Is that not peculiar? It’s not like I had a small social group. I had several sets of friends and several groups of family members I visited, and I worked in busy offices where I interacted with dozens of people every day.
So, yeah, thanks for being understanding and all, except that whatever questions my behavior raised were asked behind my back, with no input from me. This is bad. I have no idea now if that behavior was a factor in employment offers or project assignments or social invitations or lack thereof.
Obviously some friends were going through their own shit or had distractions of their own, but still. Your support network, or whatever you call the group of people you think will tell you when you’re walking funny and have weird marks on the back of your neck after aliens abduct you and wipe your memory, should be tight enough that they don’t all fail you at once.
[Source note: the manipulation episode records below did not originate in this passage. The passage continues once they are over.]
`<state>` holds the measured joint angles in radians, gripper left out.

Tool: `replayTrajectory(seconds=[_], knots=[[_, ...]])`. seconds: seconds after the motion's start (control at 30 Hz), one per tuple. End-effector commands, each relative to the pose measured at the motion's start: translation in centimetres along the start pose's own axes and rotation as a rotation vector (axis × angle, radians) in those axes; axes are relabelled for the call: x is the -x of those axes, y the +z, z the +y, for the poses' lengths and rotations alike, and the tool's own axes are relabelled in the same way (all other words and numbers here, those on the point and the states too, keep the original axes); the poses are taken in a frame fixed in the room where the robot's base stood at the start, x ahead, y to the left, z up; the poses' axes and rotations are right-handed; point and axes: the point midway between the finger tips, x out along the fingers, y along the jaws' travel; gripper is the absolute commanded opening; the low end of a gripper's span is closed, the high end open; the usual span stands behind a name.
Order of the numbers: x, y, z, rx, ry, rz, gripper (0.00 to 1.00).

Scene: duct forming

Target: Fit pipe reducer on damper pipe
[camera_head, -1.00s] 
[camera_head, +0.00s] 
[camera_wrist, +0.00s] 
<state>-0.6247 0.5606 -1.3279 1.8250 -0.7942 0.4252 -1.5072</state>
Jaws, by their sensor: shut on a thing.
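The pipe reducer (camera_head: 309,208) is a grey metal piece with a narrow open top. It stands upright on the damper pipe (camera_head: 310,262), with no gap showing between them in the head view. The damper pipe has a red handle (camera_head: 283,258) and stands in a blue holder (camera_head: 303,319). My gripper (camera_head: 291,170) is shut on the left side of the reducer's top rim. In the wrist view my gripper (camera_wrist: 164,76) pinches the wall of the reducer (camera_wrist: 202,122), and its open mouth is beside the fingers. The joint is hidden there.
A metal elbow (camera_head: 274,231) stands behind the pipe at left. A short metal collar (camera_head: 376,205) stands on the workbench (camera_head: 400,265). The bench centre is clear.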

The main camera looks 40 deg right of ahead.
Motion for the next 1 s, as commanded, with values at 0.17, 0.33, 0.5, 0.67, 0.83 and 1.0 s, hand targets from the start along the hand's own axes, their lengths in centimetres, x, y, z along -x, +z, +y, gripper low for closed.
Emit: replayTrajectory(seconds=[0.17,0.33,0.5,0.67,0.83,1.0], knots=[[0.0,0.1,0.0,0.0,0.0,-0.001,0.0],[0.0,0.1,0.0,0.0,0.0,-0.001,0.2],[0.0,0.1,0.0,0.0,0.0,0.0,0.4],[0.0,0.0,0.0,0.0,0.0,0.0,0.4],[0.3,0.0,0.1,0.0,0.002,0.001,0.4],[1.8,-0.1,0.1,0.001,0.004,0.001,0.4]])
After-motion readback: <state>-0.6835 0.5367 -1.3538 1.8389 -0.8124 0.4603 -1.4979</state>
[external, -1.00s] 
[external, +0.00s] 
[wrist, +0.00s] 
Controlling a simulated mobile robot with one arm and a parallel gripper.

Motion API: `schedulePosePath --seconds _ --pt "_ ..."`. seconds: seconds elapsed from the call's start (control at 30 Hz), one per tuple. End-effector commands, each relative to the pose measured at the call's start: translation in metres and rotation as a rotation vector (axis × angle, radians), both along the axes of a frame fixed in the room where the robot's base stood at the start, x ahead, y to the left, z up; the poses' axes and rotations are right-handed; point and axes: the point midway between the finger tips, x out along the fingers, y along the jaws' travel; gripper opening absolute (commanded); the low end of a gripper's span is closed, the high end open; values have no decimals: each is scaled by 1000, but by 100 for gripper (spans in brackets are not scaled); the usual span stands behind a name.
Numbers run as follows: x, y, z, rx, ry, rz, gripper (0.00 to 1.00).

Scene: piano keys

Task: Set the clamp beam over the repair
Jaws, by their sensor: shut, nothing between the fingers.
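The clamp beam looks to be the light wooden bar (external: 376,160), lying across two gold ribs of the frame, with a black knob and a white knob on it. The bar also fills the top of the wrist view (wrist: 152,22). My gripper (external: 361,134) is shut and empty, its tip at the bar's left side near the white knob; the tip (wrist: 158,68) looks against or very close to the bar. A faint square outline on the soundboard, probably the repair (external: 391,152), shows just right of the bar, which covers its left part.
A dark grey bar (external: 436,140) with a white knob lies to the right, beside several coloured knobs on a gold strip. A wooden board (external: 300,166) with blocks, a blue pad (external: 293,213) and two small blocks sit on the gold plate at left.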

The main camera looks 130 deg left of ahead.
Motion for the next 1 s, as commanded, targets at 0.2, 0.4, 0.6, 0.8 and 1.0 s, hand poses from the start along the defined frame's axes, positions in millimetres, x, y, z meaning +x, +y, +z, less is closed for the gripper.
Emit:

I always prided myself on my “nice” friends, but now I think they are not the people you want around when things go bad. For one thing, they might be your friends only because they’re too nice NOT to be your friend. They don’t cull their social contacts enough. Or because they want to be perceived as a nice person and don’t even think about what they actually want in a friend.
I did an inventory of all the friends I’ve had that I could trust to tell me something unflattering about myself without being mean-spirited. There have been 2.5. All were 1,500 miles away during the aforementioned episodes. Friend 1 would not hesitate to tell me if I was handling a situation gracelessly. As in, “You’re being an asshole.” I’m guessing whatever reticence she had was burned away after giving birth to five kids in seven years. Friend 2 gave me feedback that would’ve been helpful a lot earlier and that I’m still grateful for, as in, “People think you’re weird when you do that.” In turn I suggested it was time she considered an eyeshadow color other than sparkly turquoise. “This might be the beginning of a beautiful friendship,” she said. Friend 2.5 could be trusted to tell me something bad but only if it related to my physical appearance. As in, “That dress is not bohemian, it’s Dust Bowl.”
Friend 2 turned out to be on the lam from embezzlement charges. As for Friend 2.5, although she is a fairly respectable citizen now, in high school she removed all the PCs from the computer lab, loaded them into a pickup, and dumped them in a ravine. Make of that what you will.